By Julia L. Angstmann, Amber J. Rollings, Grant A. Fore and Brandon H. Sorge

Abstract: Campus agriculture projects are increasingly being recognized as spaces impactful to student engagement and learning through curricular and co-curricular programming; however, most campus farm activities are limited to agriculture or sustainability programs and/or co-curricular student clubs. Thus, campus farms are largely underutilized in the undergraduate curriculum, marking a need to explore the efficacy and impact of engaging a diverse array of disciplinary courses in the rich social, environmental, and civic context of local sustainable agriculture. The Farm Hub program presented here incentivizes instructors to refocus a portion of existing course content around the topic of local, sustainable agriculture, and reduces barriers to using a campus farm as a situated learning context for curricula. A pedagogical framework founded in place-based experiential learning (PBEL) theory was developed to guide instructors in the development and implementation of 4–6-week inquiry-based PBEL modules embedded in existing courses. The framework was converted into a research protocol to quantify program implementation fidelity and PBEL best practice adherence for the proposed lesson plans (intended) and their implementation (applied).
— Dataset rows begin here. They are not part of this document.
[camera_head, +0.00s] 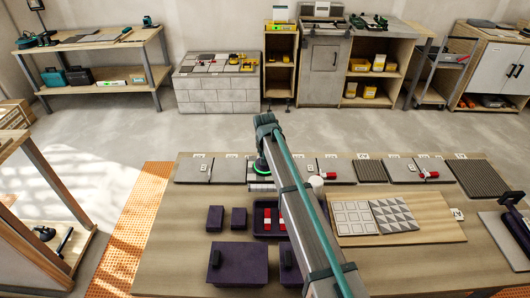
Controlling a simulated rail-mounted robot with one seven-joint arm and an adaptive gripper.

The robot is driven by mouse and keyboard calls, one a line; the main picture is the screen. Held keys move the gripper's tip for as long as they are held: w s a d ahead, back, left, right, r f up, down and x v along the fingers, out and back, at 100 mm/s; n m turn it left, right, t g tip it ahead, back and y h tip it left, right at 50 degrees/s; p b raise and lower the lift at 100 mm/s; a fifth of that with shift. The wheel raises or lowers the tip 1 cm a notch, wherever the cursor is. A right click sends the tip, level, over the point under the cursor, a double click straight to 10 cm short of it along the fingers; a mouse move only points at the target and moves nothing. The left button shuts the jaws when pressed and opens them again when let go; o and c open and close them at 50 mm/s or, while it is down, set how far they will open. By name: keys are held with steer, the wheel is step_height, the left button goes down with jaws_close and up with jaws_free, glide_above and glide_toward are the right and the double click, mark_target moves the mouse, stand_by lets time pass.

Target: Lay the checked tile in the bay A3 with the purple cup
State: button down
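Two patterned tiles lie on a light wooden board (440,226) at the right: one with outlined squares (352,218) and one with grey and white triangles (394,214). I cannot tell for sure which is the checked tile. A row of bays with grey slabs (195,171) runs along the bench's far edge; their labels are too small to read. My gripper (261,156) is over this row, left of centre, largely hidden by my arm. A dark round disc with a green rim (261,166) shows below it. I cannot make out a purple cup.
Dark purple boxes (237,263) and an open tray with red pieces (263,232) stand at front centre. Red clips (431,175) sit along the row. A white cylinder (316,183) stands beside my arm. A dark ribbed slab (478,177) lies far right. The bench's left front is clear.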

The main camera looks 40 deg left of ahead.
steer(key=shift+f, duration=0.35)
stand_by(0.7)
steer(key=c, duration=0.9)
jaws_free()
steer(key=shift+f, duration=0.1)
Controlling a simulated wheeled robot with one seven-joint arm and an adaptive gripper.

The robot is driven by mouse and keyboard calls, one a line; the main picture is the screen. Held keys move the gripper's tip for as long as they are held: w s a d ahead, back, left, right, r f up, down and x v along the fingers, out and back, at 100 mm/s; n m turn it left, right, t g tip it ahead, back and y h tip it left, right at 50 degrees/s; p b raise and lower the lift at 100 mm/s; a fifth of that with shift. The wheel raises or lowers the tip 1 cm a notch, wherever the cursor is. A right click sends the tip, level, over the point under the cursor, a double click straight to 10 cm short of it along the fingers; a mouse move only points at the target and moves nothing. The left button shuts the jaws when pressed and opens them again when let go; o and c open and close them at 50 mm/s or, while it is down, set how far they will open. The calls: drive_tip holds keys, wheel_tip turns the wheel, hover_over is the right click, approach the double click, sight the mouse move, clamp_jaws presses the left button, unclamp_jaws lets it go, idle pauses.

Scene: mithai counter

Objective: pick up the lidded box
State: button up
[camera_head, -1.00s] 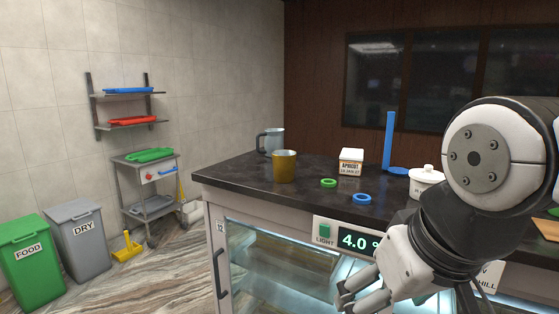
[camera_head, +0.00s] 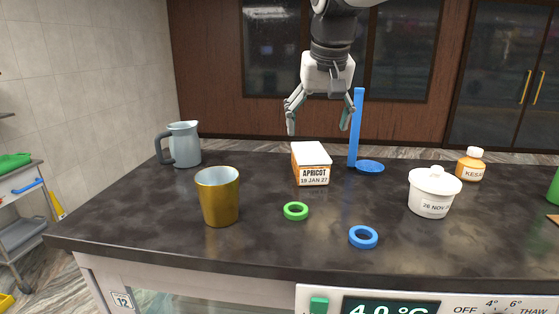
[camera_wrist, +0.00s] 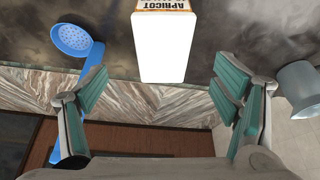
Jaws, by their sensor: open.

The framework enables the development of a cohesive cross-curricular program so that the impact of implementation fidelity and best practice adherence to student learning outcomes in scientific literacy, place attachment and meaning, and civic mindedness can be assessed and the results utilized to develop a formal farm-situated PBEL pedagogical taxonomy. This framework can be applied to PBEL curriculum in natural spaces beyond campus farms.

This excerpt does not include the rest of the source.